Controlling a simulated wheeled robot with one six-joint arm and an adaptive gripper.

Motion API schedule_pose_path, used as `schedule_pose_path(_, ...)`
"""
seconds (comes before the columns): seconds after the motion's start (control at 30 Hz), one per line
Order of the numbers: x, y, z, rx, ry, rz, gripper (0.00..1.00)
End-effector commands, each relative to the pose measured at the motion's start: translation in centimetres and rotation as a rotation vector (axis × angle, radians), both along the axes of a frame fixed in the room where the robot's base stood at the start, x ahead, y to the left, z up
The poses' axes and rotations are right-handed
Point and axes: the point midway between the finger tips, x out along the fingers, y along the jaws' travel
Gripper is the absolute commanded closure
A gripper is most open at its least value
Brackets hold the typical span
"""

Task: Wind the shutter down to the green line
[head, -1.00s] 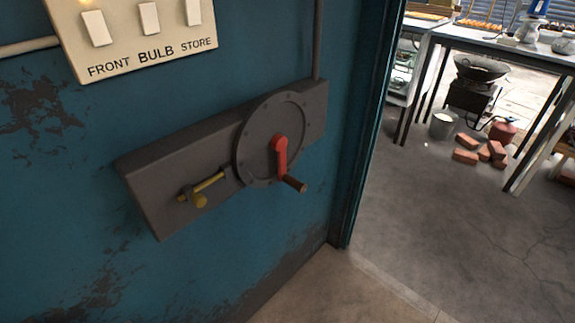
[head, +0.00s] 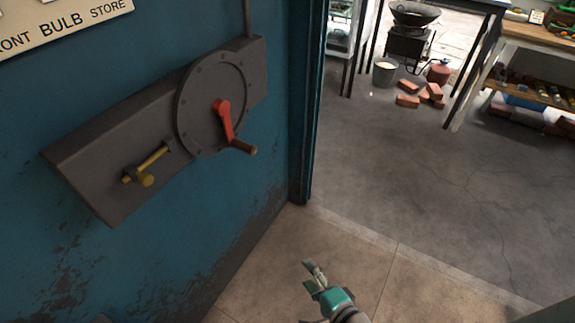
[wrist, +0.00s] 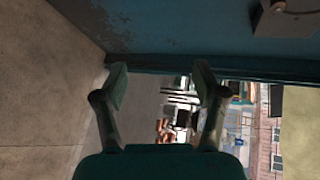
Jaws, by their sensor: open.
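The winder is a grey round plate (head: 190,112) on a grey box (head: 105,150) fixed to the blue wall. Its red crank arm (head: 224,120) points down, with a brown handle (head: 243,147) sticking out at its lower end. A yellow brass lever (head: 147,165) sits on the box to the left of the plate. My gripper (head: 312,272) is low over the floor, to the right of and below the crank, apart from it. In the wrist view its two fingers (wrist: 160,85) are spread with nothing between them. The shutter and the green line are not recognizable in these views.
A doorway edge (head: 312,110) stands right of the winder. Beyond it are bricks (head: 420,96), a pail (head: 384,72), a wok stand (head: 410,42) and a bench (head: 545,36). The doorway floor (head: 420,170) is clear.

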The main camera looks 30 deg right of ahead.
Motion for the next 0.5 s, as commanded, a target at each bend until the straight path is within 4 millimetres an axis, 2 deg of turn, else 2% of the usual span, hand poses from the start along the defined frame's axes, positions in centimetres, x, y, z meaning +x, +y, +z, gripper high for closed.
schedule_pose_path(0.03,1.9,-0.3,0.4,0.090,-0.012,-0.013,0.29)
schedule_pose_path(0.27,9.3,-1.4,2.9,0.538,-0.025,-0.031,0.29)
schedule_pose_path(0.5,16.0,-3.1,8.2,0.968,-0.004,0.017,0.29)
......
**What to produce**
Reproduce each line word for word and drop the pictures.

**Exercise response**
Controlling a simulated wheeled robot with one six-joint arm and an adaptive gripper.

Motion API schedule_pose_path, used as `schedule_pose_path(_, ...)`
"""
seconds (comes before the columns): seconds after the motion's start (control at 30 Hz), one per line
Order of the numbers: x, y, z, rx, ry, rz, gripper (0.00..1.00)
End-effector commands, each relative to the pose measured at the motion's start: translation in centimetres and rotation as a rotation vector (axis × angle, radians), both along the axes of a frame fixed in the room where the robot's base stood at the start, x ahead, y to the left, z up
The poses' axes and rotations are right-handed
Point and axes: the point midway between the finger tips, x out along the fingers, y along the jaws' travel
Gripper is the absolute commanded closure
A gripper is most open at its least value
Brackets hold the typical span
"""

Task: Wind the shutter down to the green line
[head, -1.00s] 
[head, +0.00s] 
[wrist, +0.00s] 
Jaws, by their sensor: open.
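The winder is a grey round plate (head: 190,112) on a grey box (head: 105,150) fixed to the blue wall. Its red crank arm (head: 224,120) points down, with a brown handle (head: 243,147) sticking out at its lower end. A yellow brass lever (head: 147,165) sits on the box to the left of the plate. My gripper (head: 312,272) is low over the floor, to the right of and below the crank, apart from it. In the wrist view its two fingers (wrist: 160,85) are spread with nothing between them. The shutter and the green line are not recognizable in these views.
A doorway edge (head: 312,110) stands right of the winder. Beyond it are bricks (head: 420,96), a pail (head: 384,72), a wok stand (head: 410,42) and a bench (head: 545,36). The doorway floor (head: 420,170) is clear.

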The main camera looks 30 deg right of ahead.
Motion for the next 0.5 s, as commanded, a target at each bend until the straight path is within 4 millimetres an axis, 2 deg of turn, else 2% of the usual span, hand poses from the start along the defined frame's axes, positions in centimetres, x, y, z meaning +x, +y, +z, gripper high for closed.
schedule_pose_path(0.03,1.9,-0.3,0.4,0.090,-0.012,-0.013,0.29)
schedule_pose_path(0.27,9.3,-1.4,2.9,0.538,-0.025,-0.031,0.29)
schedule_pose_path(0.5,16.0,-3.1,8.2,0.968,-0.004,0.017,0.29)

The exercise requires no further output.